Desalento

Escrito por Fernando Pereira

“Não são bons os momentos que vivemos, e não auguram nada de bom nos difíceis tempos que se avizinham. Vamos vivendo com as recordações de outros tempos, onde a diferença e a tolerância eram fator de progresso, de estímulo, de liberdade e de democracia participada.”

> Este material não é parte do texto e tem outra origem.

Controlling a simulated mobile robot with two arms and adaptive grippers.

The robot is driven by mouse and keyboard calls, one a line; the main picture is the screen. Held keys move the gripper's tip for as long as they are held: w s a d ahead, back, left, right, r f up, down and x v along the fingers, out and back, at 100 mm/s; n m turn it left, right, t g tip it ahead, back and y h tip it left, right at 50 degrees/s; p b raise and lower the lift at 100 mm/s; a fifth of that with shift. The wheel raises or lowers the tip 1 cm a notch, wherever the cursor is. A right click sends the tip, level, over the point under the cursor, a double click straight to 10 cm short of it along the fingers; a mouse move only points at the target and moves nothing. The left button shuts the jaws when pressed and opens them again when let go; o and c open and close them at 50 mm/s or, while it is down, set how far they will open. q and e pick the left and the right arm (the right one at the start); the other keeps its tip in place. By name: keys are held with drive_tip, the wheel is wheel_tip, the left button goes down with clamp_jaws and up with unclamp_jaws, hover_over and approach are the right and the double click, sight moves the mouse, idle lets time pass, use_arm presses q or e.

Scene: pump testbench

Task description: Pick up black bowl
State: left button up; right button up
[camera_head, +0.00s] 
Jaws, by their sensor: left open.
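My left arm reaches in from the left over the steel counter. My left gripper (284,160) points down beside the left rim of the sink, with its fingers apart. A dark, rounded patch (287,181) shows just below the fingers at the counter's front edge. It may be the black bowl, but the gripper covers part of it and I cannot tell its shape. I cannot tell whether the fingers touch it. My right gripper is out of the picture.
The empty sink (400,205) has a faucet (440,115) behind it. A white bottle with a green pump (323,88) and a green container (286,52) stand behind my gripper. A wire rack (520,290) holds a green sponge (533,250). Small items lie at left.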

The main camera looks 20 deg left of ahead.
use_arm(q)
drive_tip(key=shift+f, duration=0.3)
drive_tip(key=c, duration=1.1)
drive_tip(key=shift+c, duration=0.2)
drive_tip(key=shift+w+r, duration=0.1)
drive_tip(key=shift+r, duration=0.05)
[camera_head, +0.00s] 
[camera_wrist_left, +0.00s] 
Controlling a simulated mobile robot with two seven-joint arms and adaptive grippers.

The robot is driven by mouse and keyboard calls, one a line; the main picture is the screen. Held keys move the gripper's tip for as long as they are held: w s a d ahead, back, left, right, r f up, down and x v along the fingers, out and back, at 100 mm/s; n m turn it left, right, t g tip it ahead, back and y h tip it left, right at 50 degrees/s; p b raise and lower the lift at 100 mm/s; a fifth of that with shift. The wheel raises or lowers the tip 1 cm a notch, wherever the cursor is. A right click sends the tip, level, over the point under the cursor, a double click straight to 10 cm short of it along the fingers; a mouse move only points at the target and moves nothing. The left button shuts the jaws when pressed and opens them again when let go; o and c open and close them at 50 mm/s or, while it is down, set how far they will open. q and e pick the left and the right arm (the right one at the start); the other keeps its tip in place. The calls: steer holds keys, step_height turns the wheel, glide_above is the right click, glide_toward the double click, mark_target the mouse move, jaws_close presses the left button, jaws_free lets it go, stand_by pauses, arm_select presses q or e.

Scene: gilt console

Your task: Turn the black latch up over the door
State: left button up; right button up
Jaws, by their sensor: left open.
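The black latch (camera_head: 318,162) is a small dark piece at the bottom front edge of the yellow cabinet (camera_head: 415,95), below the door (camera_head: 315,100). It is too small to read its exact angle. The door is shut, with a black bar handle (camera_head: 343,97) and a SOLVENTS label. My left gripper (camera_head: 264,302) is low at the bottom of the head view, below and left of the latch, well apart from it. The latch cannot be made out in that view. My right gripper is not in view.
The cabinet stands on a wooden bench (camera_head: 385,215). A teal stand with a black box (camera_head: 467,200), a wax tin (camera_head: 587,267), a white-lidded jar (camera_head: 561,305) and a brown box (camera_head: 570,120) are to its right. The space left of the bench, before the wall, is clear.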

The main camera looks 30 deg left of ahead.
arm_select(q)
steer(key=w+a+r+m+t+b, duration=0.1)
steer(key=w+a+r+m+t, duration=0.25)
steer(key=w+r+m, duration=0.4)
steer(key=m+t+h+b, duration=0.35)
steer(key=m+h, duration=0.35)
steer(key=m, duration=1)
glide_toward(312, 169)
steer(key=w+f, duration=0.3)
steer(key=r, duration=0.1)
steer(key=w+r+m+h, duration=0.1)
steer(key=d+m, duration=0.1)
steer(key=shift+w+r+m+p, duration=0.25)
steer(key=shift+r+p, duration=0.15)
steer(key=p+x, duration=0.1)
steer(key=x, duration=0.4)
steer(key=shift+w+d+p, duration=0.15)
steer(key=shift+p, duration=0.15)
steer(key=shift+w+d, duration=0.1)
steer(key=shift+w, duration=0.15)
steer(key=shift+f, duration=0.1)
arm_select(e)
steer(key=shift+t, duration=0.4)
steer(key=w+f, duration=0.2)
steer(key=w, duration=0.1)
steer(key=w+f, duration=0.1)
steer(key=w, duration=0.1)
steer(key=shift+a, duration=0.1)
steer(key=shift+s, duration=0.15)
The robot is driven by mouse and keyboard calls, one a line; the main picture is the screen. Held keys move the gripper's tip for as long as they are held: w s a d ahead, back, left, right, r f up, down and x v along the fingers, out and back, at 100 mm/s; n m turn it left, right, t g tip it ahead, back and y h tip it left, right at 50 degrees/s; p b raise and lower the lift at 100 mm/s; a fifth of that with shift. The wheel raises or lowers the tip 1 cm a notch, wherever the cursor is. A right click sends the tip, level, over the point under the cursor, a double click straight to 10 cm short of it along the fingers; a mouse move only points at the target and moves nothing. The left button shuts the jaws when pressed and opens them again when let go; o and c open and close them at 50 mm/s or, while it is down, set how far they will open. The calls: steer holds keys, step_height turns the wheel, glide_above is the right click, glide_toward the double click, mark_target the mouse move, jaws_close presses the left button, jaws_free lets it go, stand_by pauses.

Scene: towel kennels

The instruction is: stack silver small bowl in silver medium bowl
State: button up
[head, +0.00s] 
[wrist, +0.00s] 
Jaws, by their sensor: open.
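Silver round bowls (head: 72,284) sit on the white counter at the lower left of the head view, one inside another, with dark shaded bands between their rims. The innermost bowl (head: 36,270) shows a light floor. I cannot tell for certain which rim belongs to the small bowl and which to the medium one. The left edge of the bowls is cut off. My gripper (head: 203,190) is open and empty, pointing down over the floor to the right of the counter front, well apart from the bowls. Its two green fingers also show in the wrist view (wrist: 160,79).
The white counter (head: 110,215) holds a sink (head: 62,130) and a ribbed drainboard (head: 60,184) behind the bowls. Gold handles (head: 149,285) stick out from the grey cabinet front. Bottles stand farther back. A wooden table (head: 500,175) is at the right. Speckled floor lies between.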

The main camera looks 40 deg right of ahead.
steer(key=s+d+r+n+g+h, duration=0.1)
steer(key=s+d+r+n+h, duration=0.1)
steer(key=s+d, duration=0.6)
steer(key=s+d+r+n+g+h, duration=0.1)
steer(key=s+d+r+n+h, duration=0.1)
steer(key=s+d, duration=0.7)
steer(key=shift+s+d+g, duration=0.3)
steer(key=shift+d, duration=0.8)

Os Monty Python não seriam admitidos na TV hoje, disse em 2008, Terry Jones, diretor e ator de um dos mais notáveis filmes do grupo, a “Vida de Brian”.
Se ainda fosse vivo, Jones iria ainda sentir hoje quão atuais são as suas palavras e, pelo caminho que as coisas estão a levar, a perenidade do que disse no fim do segundo lustro do século. Vive-se hoje num permanente estado de censura à opinião discordante do status quo prevalecente. Chafurda-se no maniqueísmo absoluto, em que ou se está com tudo o que nos fazem crer que é verdade, ou contra a outra verdade que alguns podem acreditar que seja válida, mas que aos olhos do absoluto esta última é algo de herético ou demoníaco!
Não são bons os momentos que vivemos, e não auguram nada de bom nos difíceis tempos que se avizinham. Vamos vivendo com as recordações de outros tempos, onde a diferença e a tolerância eram fator de progresso, de estímulo, de liberdade e de democracia participada.
Lord Acton é o autor da famosa frase «O poder tende a corromper, e o poder absoluto corrompe absolutamente». Infelizmente é a verdade que as situações que nos criam obrigam e que a maioria ache que a inevitabilidade das poucas opções que existem sejam sempre produto de entidades difusas, que não tem nada a ver com os que mandam, que efetivamente só não repetem a estafada frase salazarenta que, “se soubessem quanto custa governar, todos obedeciam”, e alguns que só a não dizem por pudor.
Maquiavel sintetiza de certa forma os termos com que a política e a informação com que quotidianamente vamos vivendo: «Os poderosos criam dificuldades para vender facilidades!»
Num tempo de “guerra quente” em que se vive, está-se perante uma invasão injustificada e ilegítima de um autocrata a uma Ucrânia governada por um protagonista que aparece mais vezes a teatralizar do que a apresentar propostas que ajudem a resolver uma situação em que o seu povo será sempre o único sacrificado de obscuros interesses económicos e estratégicos que os transcendem.
Não vou entrar em pormenores porque há especialistas a esmo, mas isto tudo tresanda-me a um jogo de interesses, a um realinhamento económico e a algo que não vai dar bom resultado para a maior parte dos intervenientes, nomeadamente a obesa e abúlica União Europeia. Vai olhando para o seu umbigo com um olho e com o outro para os inimigos que os EUA lhes arranjam. O problema dos americanos é tentarem um “New Deal” requentado, onde falta provavelmente um homem da dimensão do Roosevelt, provavelmente o último grande presidente de um país que é bem mais do que um continente, e que não deixa de ter aspirações de controlar o mundo.
O invasor Putin, que curiosamente tem como único partido de oposição o Partido Comunista com 20% na Duma, sabe que a Europa está de cócoras, sem um exército determinado a fazer valer a sua soberania e os seus interesses económicos, decidiu atacar de forma algo cobarde outra absurdocracia que é a Ucrânia onde o Zelensky ilegalizou 11 partidos, desde a esquerda ao centro, um dos quais o social-democrata. Talvez tenha lido Gil Vicente: «Mais vale um asno que me carregue do que um cavalo que me derrube!»
Nesta guerra de informação de um sentido só, para onde enviam jornalistas sem conhecimentos e com a cartilha posta e imposta, vai-se tentando moldar opiniões, sem tampouco saber que quando isto estiver a doer no quotidiano das pessoas já não haja resposta para a propaganda, que é muito diferente de informação.
Porque gosto de ser informado precisava de saber o que pensa e dizem os outros lados da guerra, mas isso foi-nos retirado de forma abrupta, e assim só há inimigos ou amigos, não nos dando a possibilidade de questionar se podemos nem estar de um lado ou de outro, ou mesmo em lado algum.
«Os medíocres falam de pessoas, os sofríveis comentam factos e os bons debatem ideias».